§ **SET TASK**: Skip the pictures and quote all of the lines exactly.
-*-
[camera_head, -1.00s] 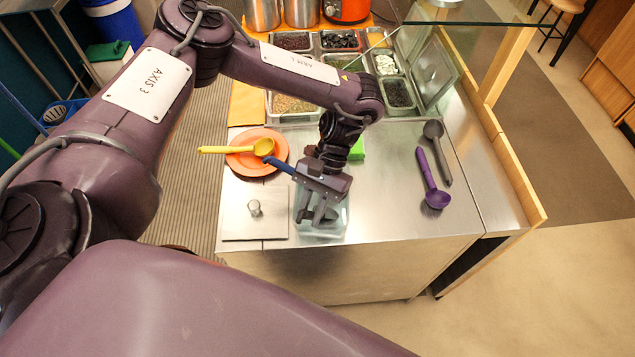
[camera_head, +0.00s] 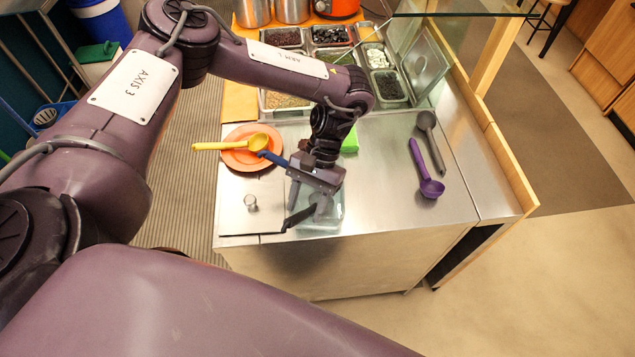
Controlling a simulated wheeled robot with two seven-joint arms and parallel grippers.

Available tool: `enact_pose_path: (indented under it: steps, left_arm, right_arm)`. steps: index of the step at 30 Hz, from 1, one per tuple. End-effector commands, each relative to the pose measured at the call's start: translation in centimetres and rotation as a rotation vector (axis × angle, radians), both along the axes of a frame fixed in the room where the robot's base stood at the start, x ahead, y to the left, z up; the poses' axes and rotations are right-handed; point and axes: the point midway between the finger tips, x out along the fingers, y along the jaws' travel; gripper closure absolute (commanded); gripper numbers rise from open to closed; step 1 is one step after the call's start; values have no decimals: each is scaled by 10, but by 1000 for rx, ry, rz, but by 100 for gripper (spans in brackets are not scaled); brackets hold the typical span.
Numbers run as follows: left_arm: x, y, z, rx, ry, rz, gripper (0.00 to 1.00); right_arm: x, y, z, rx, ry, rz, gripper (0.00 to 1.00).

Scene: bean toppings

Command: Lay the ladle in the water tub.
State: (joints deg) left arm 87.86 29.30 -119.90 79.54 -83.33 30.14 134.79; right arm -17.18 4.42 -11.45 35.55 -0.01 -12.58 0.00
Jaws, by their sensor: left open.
-*-
§ **CORRECT OUTPUT**:
[camera_head, -1.00s] 
[camera_head, +0.00s] 
Controlling a simulated wheeled robot with two seven-joint arms and parallel grippers.

Available tool: `enact_pose_path: (indented under it: steps, left_arm, right_arm)`. steps: index of the step at 30 Hz, from 1, one per tuple. End-effector commands, each relative to the pose measured at the call's start: translation in centimetres and rotation as a rotation vector (axis × angle, radians), both along the axes of a frame fixed in the room where the robot's base stood at the start, x ahead, y to the left, z up; the poses' axes and rotations are right-handed; point and axes: the point midway between the finger tips, x out along the fingers, y along the jaws' travel; gripper closure absolute (commanded); gripper numbers rise from open to closed; step 1 is one step after the call's start; values have no decimals: each is scaled by 10, but by 1000 for rx, ry, rz, but by 100 for gripper (spans in brackets are not scaled); brackets hold the typical span.
Numbers run as follows: left_arm: x, y, z, rx, ry, rz, gripper (0.00 to 1.00); right_arm: x, y, z, rx, ry, rz, gripper (0.00 to 1.00).

Scene: bean toppings

Command: Lay the ladle in the water tub.
State: (joints deg) left arm 87.86 29.30 -119.90 79.54 -83.33 30.14 134.79; right arm -17.18 4.42 -11.45 35.55 -0.01 -12.58 0.00
Jaws, by their sensor: left open.

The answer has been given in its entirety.